START

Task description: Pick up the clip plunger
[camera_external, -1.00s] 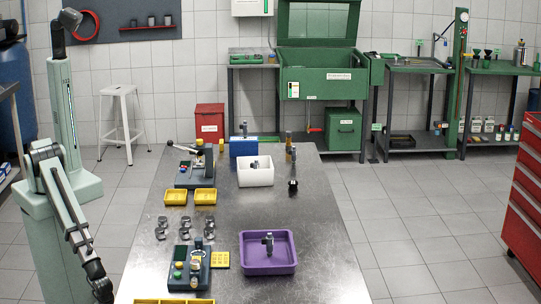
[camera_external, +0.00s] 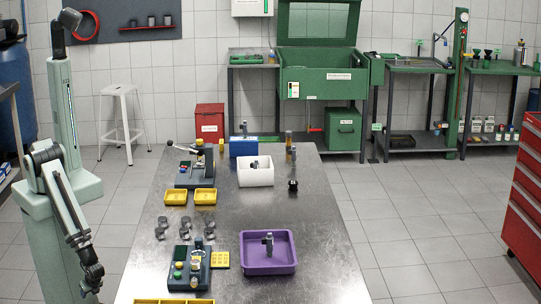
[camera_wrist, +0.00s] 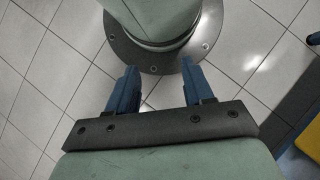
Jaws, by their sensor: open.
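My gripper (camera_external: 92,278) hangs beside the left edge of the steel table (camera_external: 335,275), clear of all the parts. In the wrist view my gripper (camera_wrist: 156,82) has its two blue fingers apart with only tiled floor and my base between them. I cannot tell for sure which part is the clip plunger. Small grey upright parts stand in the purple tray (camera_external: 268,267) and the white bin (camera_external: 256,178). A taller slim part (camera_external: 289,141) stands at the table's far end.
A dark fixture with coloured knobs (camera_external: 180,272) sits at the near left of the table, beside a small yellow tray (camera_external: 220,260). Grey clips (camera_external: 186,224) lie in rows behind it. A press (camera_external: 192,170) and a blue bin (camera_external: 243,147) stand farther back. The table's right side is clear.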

END
START

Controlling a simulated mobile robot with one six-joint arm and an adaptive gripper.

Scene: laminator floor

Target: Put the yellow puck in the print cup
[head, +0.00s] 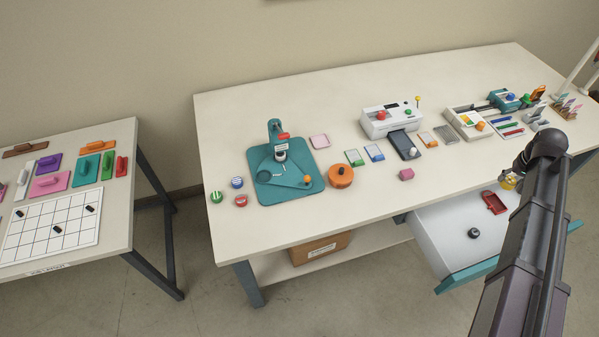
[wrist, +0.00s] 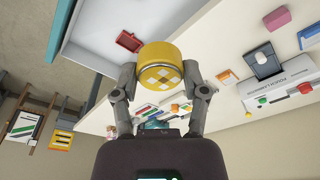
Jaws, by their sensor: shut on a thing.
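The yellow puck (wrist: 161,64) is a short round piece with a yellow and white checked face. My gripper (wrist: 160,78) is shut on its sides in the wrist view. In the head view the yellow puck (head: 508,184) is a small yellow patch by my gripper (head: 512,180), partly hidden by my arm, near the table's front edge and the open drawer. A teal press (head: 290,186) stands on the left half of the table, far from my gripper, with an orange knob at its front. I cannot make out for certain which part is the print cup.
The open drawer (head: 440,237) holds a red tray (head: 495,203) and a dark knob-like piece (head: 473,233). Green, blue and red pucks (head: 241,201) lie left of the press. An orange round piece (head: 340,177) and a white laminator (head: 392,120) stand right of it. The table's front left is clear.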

END

* **YOUR TASK**
Repeat exactly the part that opens with the line containing "Controlling a simulated" and closes with the line containing "[wrist, +0.00s]". Include both end lines, and drop the pictures.

* **ANSWER TO THIS TASK**
Controlling a simulated mobile robot with one six-joint arm and an adaptive gripper.

Scene: laminator floor

Target: Put the yellow puck in the print cup
[head, +0.00s] 
[wrist, +0.00s] 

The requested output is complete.